Picking players was the easy part of the 2014 draft. The Red Sox moved to the next stage successfully, signing 31 of their 41 drafted players, including all those in the first 20 rounds.
Boston didn’t have a high pick, like in 2013 when it drafted Trey Ball seventh overall and signed him for $2.75 million.
The top picks last month were 26th and 33rd overall.
The Red Sox spent just over $6.5 million in signing bonuses, or what the Houston Astros originally agreed to pay Brady Aiken, a high school left-hander and the No. 1 overall pick.
But then the Astros changed their mind over an alleged issue during the physical and failed to sign Aiken.
Boston’s top two picks were high school kids. Infielder Michael Chavis received $1.87 million. He’s playing in the Gulf Coast League, getting acclimated to the pros with a .074 average (two doubles in 27 at-bats).
Pitcher Michael Kopech ($1.5 million) is faring a little better, in a sample size of two games (three innings): one hit, one walk, four strikeouts.
The second-round draft pick, first baseman Sam Travis from the University of Indiana, is one level higher at Lowell, batting .297 with three home runs.
For the Red Sox, the 10 unsigned players all had options for college – eight out of high school, two from community college. Boston could not, nor wanted, to offer a signing bonus to sway those players.
A YASTRZEMSKI did not sign with the Red Sox when they drafted him in 2009. Boston wishes he had.
Mike Yastrzemski, 23, grandson of Red Sox Hall of Famer Carl Yastrzemski, was a 36th-round draft pick out of high school. Yastrzemski said no to Boston and attended Vanderbilt. He also said no to the Mariners, who drafted him in the 30th round in 2012, after his junior year.
Baltimore drafted Yastrzemski in the 14th round last year and he’s zipping through the system, jumping to Double-A Bowie this past weekend after starting the season in low Class A. In two games with Bowie, Yastrzemski is 5 for 9 with a double and triple.

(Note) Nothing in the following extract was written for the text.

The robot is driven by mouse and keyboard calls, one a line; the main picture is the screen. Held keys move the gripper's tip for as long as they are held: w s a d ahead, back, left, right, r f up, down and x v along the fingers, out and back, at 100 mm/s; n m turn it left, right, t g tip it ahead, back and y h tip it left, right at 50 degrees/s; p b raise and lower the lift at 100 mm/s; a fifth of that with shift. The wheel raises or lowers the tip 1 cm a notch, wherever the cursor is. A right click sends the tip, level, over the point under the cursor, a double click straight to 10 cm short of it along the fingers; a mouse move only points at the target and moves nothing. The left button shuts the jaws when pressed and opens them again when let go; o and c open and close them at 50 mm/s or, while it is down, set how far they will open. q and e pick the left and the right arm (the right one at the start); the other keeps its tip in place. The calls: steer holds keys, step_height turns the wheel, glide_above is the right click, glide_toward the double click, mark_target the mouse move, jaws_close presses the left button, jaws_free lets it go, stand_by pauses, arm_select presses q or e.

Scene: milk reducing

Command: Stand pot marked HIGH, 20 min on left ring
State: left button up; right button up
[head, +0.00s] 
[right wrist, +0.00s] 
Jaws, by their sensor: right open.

Bowie has played at Hadlock Field this year. Portland will play in Bowie on Aug. 5-7.
HOUSTON’S FAILURE to sign Aiken will affect the Red Sox in terms of next year’s draft. Boston looks like it will get a high pick in 2015, the way this season is going. But the Red Sox will now move back one place because Houston will automatically get an extra pick in next year’s draft (and the No. 2 pick at that) because it couldn’t sign Aiken.

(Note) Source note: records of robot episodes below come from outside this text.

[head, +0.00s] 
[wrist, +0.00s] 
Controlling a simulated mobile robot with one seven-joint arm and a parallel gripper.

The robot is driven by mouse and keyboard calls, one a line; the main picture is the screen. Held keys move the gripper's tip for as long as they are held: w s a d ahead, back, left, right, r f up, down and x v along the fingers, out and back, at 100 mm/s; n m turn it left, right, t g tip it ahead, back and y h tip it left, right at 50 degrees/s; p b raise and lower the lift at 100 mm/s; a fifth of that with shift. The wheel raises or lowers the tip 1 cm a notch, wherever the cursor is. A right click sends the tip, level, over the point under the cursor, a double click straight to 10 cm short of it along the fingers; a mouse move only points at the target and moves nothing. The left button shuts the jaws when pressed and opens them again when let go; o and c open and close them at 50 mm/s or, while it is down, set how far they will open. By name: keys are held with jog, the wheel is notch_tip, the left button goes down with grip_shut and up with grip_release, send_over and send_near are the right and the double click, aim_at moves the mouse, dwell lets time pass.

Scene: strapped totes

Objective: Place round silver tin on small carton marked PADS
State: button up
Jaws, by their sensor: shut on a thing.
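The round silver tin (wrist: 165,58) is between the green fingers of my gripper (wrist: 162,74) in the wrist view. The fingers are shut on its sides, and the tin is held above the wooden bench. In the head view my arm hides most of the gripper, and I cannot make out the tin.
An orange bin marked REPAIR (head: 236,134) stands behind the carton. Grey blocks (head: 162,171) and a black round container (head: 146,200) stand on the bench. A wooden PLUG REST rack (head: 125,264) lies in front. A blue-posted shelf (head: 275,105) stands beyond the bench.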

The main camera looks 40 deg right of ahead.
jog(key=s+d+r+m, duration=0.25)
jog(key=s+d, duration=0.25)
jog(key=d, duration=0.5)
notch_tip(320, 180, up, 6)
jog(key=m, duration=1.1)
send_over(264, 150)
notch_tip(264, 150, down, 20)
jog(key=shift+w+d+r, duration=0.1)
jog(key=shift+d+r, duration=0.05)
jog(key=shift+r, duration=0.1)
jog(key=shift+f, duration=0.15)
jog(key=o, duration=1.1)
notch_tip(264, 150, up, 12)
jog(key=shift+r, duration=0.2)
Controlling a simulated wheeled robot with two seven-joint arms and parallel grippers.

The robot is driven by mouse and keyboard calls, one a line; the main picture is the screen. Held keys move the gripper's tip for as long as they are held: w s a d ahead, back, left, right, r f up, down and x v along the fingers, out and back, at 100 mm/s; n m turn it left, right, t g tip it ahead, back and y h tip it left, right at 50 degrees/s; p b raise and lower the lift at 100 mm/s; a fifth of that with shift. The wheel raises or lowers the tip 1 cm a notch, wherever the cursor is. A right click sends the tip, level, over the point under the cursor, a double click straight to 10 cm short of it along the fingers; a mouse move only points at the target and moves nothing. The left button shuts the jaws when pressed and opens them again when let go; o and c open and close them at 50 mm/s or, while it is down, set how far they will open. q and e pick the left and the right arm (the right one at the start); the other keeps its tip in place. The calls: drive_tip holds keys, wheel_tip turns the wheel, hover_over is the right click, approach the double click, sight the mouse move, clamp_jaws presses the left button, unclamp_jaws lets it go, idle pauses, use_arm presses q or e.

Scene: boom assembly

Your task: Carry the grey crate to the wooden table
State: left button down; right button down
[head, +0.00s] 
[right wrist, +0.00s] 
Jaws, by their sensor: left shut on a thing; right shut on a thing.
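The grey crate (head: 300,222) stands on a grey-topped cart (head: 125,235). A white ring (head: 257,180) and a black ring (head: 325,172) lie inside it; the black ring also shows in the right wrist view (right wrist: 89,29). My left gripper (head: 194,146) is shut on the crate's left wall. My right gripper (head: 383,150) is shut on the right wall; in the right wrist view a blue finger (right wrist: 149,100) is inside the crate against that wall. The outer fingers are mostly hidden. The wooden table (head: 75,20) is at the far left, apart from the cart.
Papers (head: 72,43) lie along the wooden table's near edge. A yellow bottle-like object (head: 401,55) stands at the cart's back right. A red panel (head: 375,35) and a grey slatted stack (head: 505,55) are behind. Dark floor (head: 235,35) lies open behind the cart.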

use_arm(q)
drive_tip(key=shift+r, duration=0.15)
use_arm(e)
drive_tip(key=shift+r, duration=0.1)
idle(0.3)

After agreeing to pay Aiken, Houston backed off after Aiken’s physical, claiming a potential problem with the ligament in his left elbow, a claim disputed by Aiken’s doctors. Houston then offered just over $3 million and later close to $5 million. Aiken said no.

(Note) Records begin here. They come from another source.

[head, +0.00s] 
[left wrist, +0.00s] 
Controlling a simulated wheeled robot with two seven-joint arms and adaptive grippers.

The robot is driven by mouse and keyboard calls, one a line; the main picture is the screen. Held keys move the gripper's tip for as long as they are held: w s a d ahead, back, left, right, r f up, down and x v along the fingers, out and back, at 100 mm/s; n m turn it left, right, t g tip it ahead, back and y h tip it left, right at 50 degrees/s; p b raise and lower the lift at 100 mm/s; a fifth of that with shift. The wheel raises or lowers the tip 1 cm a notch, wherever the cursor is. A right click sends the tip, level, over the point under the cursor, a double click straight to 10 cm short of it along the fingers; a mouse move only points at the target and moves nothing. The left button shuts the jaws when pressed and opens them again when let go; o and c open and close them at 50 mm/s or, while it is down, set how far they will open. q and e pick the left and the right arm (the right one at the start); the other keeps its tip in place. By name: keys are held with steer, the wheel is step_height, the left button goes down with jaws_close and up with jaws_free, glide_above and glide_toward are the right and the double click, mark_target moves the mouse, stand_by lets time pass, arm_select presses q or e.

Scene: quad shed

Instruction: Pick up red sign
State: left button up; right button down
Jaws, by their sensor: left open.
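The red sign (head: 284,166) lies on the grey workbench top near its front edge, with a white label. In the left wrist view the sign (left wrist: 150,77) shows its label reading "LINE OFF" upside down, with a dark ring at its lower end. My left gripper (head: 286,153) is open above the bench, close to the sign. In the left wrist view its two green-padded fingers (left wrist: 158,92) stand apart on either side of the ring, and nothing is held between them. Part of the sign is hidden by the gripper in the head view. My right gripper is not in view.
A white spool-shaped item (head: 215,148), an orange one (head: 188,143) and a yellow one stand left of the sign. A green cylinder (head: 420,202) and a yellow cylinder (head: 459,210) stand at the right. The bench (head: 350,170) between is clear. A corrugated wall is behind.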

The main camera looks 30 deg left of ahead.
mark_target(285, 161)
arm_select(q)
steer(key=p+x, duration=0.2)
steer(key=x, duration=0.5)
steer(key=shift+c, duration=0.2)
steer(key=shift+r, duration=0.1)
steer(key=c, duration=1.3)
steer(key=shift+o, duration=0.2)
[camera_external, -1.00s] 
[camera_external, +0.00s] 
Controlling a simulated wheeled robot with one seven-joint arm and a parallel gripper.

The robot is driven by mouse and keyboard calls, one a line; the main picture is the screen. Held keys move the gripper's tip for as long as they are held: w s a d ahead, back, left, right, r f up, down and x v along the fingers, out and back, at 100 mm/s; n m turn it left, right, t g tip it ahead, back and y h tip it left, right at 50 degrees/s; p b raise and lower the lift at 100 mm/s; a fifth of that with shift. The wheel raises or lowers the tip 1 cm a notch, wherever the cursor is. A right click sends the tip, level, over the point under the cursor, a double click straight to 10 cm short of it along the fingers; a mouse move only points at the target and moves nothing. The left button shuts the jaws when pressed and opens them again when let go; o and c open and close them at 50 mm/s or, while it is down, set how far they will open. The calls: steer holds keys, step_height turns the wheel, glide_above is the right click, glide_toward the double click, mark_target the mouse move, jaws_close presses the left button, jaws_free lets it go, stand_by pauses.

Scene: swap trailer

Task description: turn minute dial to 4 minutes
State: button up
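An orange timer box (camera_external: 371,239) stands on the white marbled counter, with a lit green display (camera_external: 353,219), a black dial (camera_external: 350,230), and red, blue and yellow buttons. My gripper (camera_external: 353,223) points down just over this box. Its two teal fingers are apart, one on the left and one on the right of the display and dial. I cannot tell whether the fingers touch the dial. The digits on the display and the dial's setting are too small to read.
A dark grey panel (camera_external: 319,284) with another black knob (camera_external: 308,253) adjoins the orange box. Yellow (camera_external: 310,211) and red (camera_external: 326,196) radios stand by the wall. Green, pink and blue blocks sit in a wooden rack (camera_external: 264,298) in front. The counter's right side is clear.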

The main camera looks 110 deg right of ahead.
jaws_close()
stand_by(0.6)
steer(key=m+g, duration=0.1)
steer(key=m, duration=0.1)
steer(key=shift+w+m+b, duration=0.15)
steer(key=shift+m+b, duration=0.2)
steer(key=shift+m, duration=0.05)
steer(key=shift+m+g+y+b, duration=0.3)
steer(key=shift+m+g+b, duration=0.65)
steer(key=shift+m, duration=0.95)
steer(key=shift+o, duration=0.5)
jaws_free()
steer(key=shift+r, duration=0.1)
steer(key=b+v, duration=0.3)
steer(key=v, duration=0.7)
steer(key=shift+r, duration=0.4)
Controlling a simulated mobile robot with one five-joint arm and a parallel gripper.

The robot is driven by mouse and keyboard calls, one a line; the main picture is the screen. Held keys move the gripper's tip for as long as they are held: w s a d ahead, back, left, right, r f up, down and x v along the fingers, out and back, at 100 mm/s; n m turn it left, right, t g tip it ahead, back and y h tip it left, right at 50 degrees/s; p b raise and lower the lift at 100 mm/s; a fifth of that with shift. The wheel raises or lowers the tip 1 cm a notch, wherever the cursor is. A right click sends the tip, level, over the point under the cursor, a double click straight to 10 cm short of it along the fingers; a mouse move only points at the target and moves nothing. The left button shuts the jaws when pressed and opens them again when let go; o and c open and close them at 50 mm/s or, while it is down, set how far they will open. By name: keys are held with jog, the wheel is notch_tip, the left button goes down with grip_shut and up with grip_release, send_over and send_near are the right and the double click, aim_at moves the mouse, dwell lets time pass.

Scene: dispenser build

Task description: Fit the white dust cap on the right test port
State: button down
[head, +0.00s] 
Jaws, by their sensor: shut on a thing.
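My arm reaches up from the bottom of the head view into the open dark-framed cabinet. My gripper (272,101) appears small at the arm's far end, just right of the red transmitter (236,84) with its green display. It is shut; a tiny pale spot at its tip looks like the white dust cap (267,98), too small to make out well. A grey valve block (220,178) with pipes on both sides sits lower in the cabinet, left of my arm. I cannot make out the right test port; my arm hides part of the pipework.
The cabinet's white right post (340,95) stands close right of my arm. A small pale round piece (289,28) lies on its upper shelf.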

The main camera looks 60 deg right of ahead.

Maybe the Astros will try again for Aiken, who reportedly is going to junior college so he’ll be eligible again next year.
THE SEA Dogs return to Hadlock Field on Monday and the ballpark should be near capacity, if not sold out. After a record low for attendance last year, Portland is almost 1,000 fans per game ahead of 2013.
After 42 home games, Portland is averaging 5,036 fans, fourth-best in the Eastern League and up from a 4,113 average at this time last year.
Portland had six sellouts last year. The Sea Dogs had their sixth sellout of 2014 in their last homestand, with seven July games and all of August to go.
One reason for the increase is more games later in the season, when it’s warmer. Last year Portland had 33 home games through June 2, compared to 28 this season.
Plus the staff made a concentrated effort to better market the team this past offseason.
And face it, a winning team helps.
THE BINGHAMTON Mets come to Hadlock on Monday to start a three-game series. The Mets have gained on the first-place Sea Dogs so we have a legitimate race for the Eastern League East Division title. Besides the baseball, there are Xander Bogaerts bobbleheads Monday (for the first 1,000 fans) and fireworks Wednesday.
RELIEVER MIKE Olmsted was released, ending his second stint in the Red Sox organization. Olmsted broke out in 2012, ending the season with a 0.00 ERA in Portland (12 games). A free agent, he signed with Milwaukee and was added to the Brewers’ 40-man roster.
Milwaukee released him in spring training and Boston invited him back. Olmsted, 27, had a 0.93 ERA with the Sea Dogs in April, but it climbed to 4.45 by July and the Red Sox decided to move on, releasing Olmsted and promoting Dayan Dyaz, 25, another minor league free agent, from Class A Salem.